We accept this kind of over-sharing as the new normal, but what is it like for the kids in question?

Some parents in Austria found out this week when their 18-year-old daughter launched legal action against them for posting hundreds of “embarrassing and intimate” photos of her childhood on Facebook.

“They knew no shame and no limit, and didn’t care whether it was a picture of me sitting on the toilet or lying naked in my cot, every stage was photographed and then made public,” the girl was reported as saying.

Her parents refused to delete the photos, so now she’s suing them in what will no doubt act as a test case for embarrassed teens around the world.

In fact internet law and ethics experts are already saying cases like this are a certainty in France, with the country’s strict privacy laws meaning parents could be fined or even jailed for publishing photos of their children without their consent.

At first it sounds ridiculous, but honestly, if I were a kid growing up in this kind of environment I’d feel a bit violated too.

A 2015 study by the University of Michigan showed 74 per cent of parents know someone who “over-sharents”, that is: shares embarrassing information and photos of their children online.

As researcher Sarah J. Clark said: “By the time children are old enough to use social media themselves many already have a digital identity created for them by their parents. Parents may share information that their child finds embarrassing or too personal when they’re older but once it’s out there, it’s hard to undo. The child won’t have much control over where it ends up or who sees it.”

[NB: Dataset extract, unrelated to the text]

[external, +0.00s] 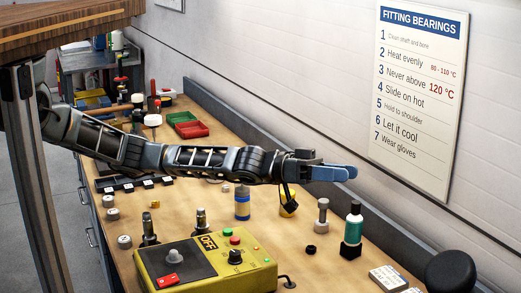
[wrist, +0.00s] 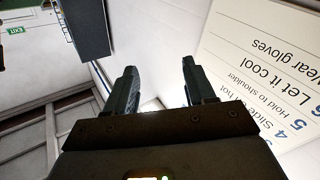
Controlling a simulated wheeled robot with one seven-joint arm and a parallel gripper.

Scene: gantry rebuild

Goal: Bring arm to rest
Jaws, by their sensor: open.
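My arm stretches to the right over the workbench (external: 185,222) in the external view. My gripper (external: 352,173) is at its end, held in the air above the bench, with blue fingertips pointing right toward the wall. In the wrist view my gripper (wrist: 160,85) shows two dark fingers standing apart with nothing between them. It is open and empty. The wrist camera looks up at the wall and ceiling.
Below my arm stand a yellow control box (external: 205,262), a blue-labelled bottle (external: 242,204), a yellow cup (external: 288,205), a metal shaft (external: 321,216) and a green bottle (external: 353,228). A wall sign (external: 418,95) hangs beyond. Red and green trays (external: 188,125) lie farther back.

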Imagine trying to navigate adolescence and early adulthood knowing that every dumb photo of you from the moment you were born is out there on the internet. The one where you fell over naked in the mud patch in the yard, and the one where you got your head stuck in a toilet seat, and the one where you smeared Vegemite all over your face.

If these legal cases give parents pause before posting photos of their kids online, then good. If not only to protect their children, but to protect us from being bored to death by them.